++++ Dataset records

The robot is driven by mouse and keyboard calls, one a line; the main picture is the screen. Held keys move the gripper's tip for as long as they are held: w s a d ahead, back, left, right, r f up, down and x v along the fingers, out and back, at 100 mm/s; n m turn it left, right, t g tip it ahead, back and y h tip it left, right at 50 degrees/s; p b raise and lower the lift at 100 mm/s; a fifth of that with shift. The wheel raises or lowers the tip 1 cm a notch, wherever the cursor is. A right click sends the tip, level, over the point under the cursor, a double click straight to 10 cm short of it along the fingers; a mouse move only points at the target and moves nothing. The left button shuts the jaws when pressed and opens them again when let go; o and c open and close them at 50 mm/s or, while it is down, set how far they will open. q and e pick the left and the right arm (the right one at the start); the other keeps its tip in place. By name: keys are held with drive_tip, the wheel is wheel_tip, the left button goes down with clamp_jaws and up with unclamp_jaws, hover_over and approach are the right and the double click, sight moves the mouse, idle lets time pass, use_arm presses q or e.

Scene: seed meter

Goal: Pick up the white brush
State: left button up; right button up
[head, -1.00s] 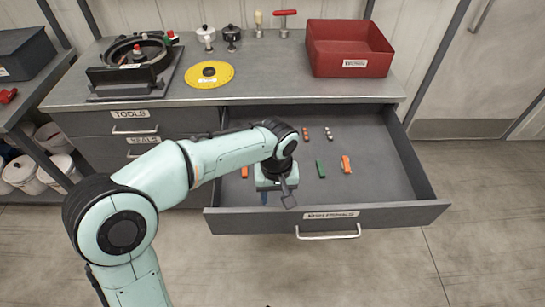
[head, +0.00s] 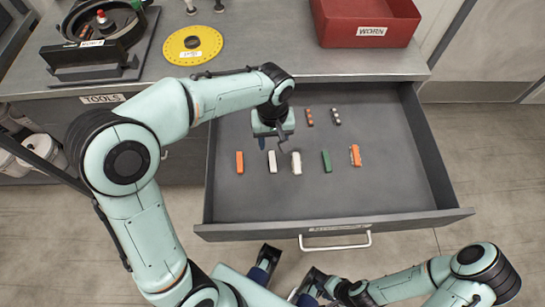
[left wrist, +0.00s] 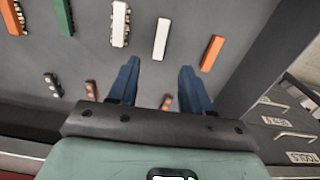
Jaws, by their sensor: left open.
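The white brush (head: 296,163) lies in the open drawer, between a plain white piece and a green piece. In the left wrist view the white brush (left wrist: 120,24) shows bristles along its edges. My left gripper (head: 272,138) is open and empty above the drawer, on the far side of the row, pointing down. In the left wrist view its two blue fingers (left wrist: 158,68) are apart, with the plain white piece (left wrist: 161,38) past the gap and the brush to its left. My right arm shows low in the head view; its gripper (head: 288,275) is partly cut off there.
The drawer (head: 390,197) also holds an orange piece (head: 240,161), a green piece (head: 326,161), an orange brush (head: 355,155) and beaded pieces (head: 309,116). The drawer's walls surround them. A red bin (head: 335,30) and a yellow disc (head: 192,45) stand on the counter.

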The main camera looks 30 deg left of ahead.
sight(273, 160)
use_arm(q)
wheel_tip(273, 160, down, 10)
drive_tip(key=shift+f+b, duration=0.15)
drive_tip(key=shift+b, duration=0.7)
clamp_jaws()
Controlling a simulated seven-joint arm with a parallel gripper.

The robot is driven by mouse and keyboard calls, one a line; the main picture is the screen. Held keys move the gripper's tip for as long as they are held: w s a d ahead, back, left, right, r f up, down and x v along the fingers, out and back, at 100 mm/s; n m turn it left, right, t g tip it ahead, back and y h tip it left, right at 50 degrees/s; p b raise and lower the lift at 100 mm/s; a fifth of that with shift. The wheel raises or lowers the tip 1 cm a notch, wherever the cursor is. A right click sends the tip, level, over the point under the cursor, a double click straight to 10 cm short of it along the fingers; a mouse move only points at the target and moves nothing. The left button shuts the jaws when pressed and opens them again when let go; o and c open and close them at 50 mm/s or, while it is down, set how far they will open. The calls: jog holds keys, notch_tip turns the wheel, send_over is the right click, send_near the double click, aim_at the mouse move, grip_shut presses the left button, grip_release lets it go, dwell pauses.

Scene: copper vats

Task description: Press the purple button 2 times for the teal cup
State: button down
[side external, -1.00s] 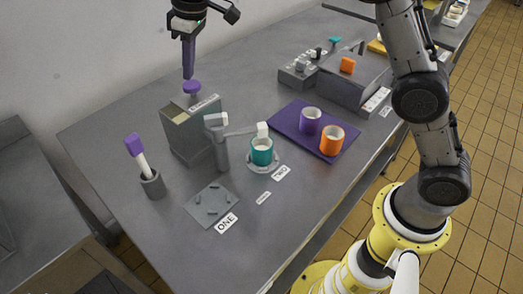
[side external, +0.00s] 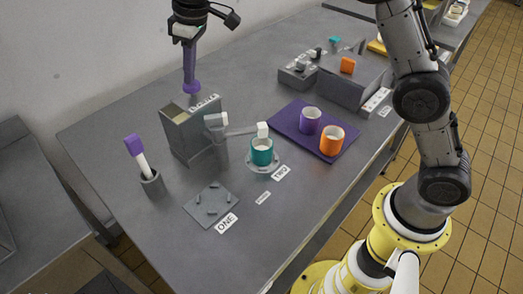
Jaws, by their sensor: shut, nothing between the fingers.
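The purple button (side external: 192,88) is a round cap at the far top edge of the grey box-like machine (side external: 192,135). My gripper (side external: 191,80) is shut and empty, pointing straight down with its purple fingers on the button; they appear to touch it. How far the button is pressed in cannot be told. The teal cup (side external: 262,153) stands upright on a round grey base (side external: 264,169), beside the label TWO (side external: 281,173). Something pale shows inside it. A grey arm with a white block (side external: 263,130) at its end reaches to the cup's far rim.
A purple cup (side external: 310,121) and an orange cup (side external: 332,141) stand on a purple mat (side external: 291,128). A grey holder (side external: 152,184) with a purple-topped stick and a plate labelled ONE (side external: 227,221) lie in front. Grey boxes (side external: 352,84) stand at the back right.

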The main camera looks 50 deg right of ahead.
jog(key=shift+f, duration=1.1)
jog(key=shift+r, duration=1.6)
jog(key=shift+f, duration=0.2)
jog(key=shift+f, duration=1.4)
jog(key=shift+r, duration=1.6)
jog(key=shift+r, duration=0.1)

++++++++

What is required –
Quote each entry above verbatim and drop the pictures.

Solution for this problem –
The robot is driven by mouse and keyboard calls, one a line; the main picture is the screen. Held keys move the gripper's tip for as long as they are held: w s a d ahead, back, left, right, r f up, down and x v along the fingers, out and back, at 100 mm/s; n m turn it left, right, t g tip it ahead, back and y h tip it left, right at 50 degrees/s; p b raise and lower the lift at 100 mm/s; a fifth of that with shift. The wheel raises or lowers the tip 1 cm a notch, wherever the cursor is. A right click sends the tip, level, over the point under the cursor, a double click straight to 10 cm short of it along the fingers; a mouse move only points at the target and moves nothing. The left button shuts the jaws when pressed and opens them again when let go; o and c open and close them at 50 mm/s or, while it is down, set how far they will open. q and e pick the left and the right arm (the right one at the start); the other keeps its tip in place. By name: keys are held with drive_tip, the wheel is wheel_tip, the left button goes down with clamp_jaws and up with unclamp_jaws, hover_over and approach are the right and the double click, sight moves the mouse, idle lets time pass, use_arm presses q or e.

Scene: seed meter

Goal: Pick up the white brush
State: left button up; right button up
[head, -1.00s] 
[head, +0.00s] 
[left wrist, +0.00s] 
Jaws, by their sensor: left open.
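The white brush (head: 296,163) lies in the open drawer, between a plain white piece and a green piece. In the left wrist view the white brush (left wrist: 120,24) shows bristles along its edges. My left gripper (head: 272,138) is open and empty above the drawer, on the far side of the row, pointing down. In the left wrist view its two blue fingers (left wrist: 158,68) are apart, with the plain white piece (left wrist: 161,38) past the gap and the brush to its left. My right arm shows low in the head view; its gripper (head: 288,275) is partly cut off there.
The drawer (head: 390,197) also holds an orange piece (head: 240,161), a green piece (head: 326,161), an orange brush (head: 355,155) and beaded pieces (head: 309,116). The drawer's walls surround them. A red bin (head: 335,30) and a yellow disc (head: 192,45) stand on the counter.

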The main camera looks 30 deg left of ahead.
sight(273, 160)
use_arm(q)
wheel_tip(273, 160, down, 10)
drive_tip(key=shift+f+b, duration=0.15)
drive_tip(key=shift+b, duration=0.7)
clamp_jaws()
Controlling a simulated seven-joint arm with a parallel gripper.

The robot is driven by mouse and keyboard calls, one a line; the main picture is the screen. Held keys move the gripper's tip for as long as they are held: w s a d ahead, back, left, right, r f up, down and x v along the fingers, out and back, at 100 mm/s; n m turn it left, right, t g tip it ahead, back and y h tip it left, right at 50 degrees/s; p b raise and lower the lift at 100 mm/s; a fifth of that with shift. The wheel raises or lowers the tip 1 cm a notch, wherever the cursor is. A right click sends the tip, level, over the point under the cursor, a double click straight to 10 cm short of it along the fingers; a mouse move only points at the target and moves nothing. The left button shuts the jaws when pressed and opens them again when let go; o and c open and close them at 50 mm/s or, while it is down, set how far they will open. The calls: jog holds keys, notch_tip turns the wheel, send_over is the right click, send_near the double click, aim_at the mouse move, grip_shut presses the left button, grip_release lets it go, dwell pauses.

Scene: copper vats

Task description: Press the purple button 2 times for the teal cup
State: button down
[side external, -1.00s] 
[side external, +0.00s] 
Jaws, by their sensor: shut, nothing between the fingers.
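The purple button (side external: 192,88) is a round cap at the far top edge of the grey box-like machine (side external: 192,135). My gripper (side external: 191,80) is shut and empty, pointing straight down with its purple fingers on the button; they appear to touch it. How far the button is pressed in cannot be told. The teal cup (side external: 262,153) stands upright on a round grey base (side external: 264,169), beside the label TWO (side external: 281,173). Something pale shows inside it. A grey arm with a white block (side external: 263,130) at its end reaches to the cup's far rim.
A purple cup (side external: 310,121) and an orange cup (side external: 332,141) stand on a purple mat (side external: 291,128). A grey holder (side external: 152,184) with a purple-topped stick and a plate labelled ONE (side external: 227,221) lie in front. Grey boxes (side external: 352,84) stand at the back right.

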The main camera looks 50 deg right of ahead.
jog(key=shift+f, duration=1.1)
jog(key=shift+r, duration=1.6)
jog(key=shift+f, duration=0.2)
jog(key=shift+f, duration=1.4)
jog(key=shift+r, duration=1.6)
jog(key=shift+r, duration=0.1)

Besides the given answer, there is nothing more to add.